2. Excellent User Experience
While, content is king and discover ability of content are foremost success metrics, it is the user experience that enables visitors to consume content on any website through the device of their choice and preference, anytime. Thus, responsive web design is about providing the optimal user experience irrespective of whether they use a desktop computer, a smartphone, a tablet or a smart-TV. Responsive web design accommodates the busy professional during the day and the wide-awake college student needing access to your site anytime. No scrolling or resizing is needed for any visitor to access your website from their favorite device.

3. Cost Effective
The advantages of having a single site that conforms to the need of all devices are significant when compared to having two separate websites. One website costs less than two, and the savings can be substantial. Sites designed solely for mobile device traffic don’t offer the advanced navigational techniques found in traditional websites, and they also require the user to maintain two separate web addresses for your site. This is inconvenient for most people and can cause them to check out the competition’s website. Responsive web design enhances SEO efforts by having all your visitors directed to a single site no matter what they prefer to use as a device.

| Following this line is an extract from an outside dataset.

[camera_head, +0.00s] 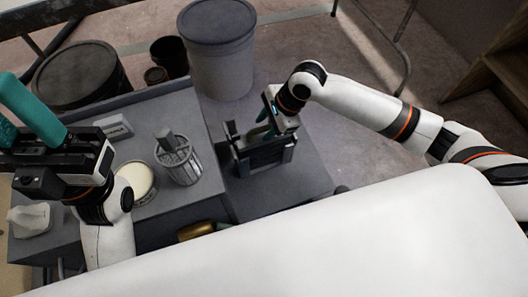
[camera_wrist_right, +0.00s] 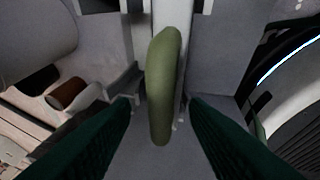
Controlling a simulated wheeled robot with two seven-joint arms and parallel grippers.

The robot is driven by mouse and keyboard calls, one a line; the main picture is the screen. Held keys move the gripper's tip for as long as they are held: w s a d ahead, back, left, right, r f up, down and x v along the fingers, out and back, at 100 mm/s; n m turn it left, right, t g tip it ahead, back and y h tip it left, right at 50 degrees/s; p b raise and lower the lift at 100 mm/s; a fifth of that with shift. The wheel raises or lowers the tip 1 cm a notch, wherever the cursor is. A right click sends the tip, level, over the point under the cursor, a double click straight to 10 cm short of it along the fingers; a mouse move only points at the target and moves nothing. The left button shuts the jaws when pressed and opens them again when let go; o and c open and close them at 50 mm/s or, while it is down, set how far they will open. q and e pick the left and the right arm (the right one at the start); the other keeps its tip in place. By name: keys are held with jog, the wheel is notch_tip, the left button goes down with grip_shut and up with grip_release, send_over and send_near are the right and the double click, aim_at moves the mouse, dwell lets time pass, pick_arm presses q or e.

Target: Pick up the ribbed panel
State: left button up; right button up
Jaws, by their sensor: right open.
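A dark upright piece with slats (camera_head: 264,157), which looks like the ribbed panel in a frame or stand, is on the grey surface at the middle of the head view. My right gripper (camera_head: 268,117) is just above it, pointing down. In the right wrist view, a green rounded handle (camera_wrist_right: 162,88) lies between the two dark green fingers, with gaps on both sides. The right gripper is open and holds nothing. How the handle joins the panel is hidden. My left gripper (camera_head: 35,120) is at the left, above the other bench, with nothing visible held; its jaw gap is unclear.
The grey bench (camera_head: 85,128) at left carries a wire-like cup (camera_head: 180,162), a round cream-topped tin (camera_head: 137,181), a pale box (camera_head: 114,128) and a crumpled white item (camera_head: 32,218). A large grey bin (camera_head: 218,60) and dark buckets stand behind. A white curved surface (camera_head: 300,250) fills the foreground.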

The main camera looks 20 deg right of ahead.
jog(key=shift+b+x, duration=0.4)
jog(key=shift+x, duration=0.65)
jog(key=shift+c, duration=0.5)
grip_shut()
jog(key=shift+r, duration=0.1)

4. It is Recommended By Google
With 67 percent search market share, when Google speaks, search marketers listen. Google states that responsive web design is its recommended mobile configuration, and even goes so far as to refer to responsive web design as the industry best practice.

This is because responsive design sites have one URL and the same HTML, regardless of device, which makes it easier and more efficient for Google to crawl, index, and organize content. Contrast this with a separate mobile site which has a different URL and different HTML than its desktop counterpart, requiring Google to crawl and index multiple versions of the same site.

Additionally, Google prefers responsive web design because content that lives on one website and one URL is much easier for users to share, interact with, and link to than content that lives on a separate mobile site. Take for example a mobile user who shares content from a mobile site with a friend on Facebook who then accesses that content using a desktop, which results in that user viewing a stripped down mobile site on their desktop. This creates a less than optimal user-experience, and because of the large emphasis Google is now placing on user-experience as a ranking factor, this is essential to take into account with regards to SEO.

5. Very Easy to manage
aving a separate desktop and mobile site requires having separate SEO campaigns. Managing one site and one SEO campaign is far easier than managing two sites and two SEO campaigns. This is a key advantage a responsive website has over a separate mobile site. That being said, there are benefits to having a mobile-specific SEO strategy, such as optimizing for keywords that are more likely to be searched when someone is on their smartphone. For example, someone performing a mobile search for a local restaurant may be more inclined to use the word “nearby” in their search query. However, a separate mobile site is not a requirement for a mobile SEO strategy, and there’s no reason why mobile-specific keywords can’t be incorporated into a responsive design site as well.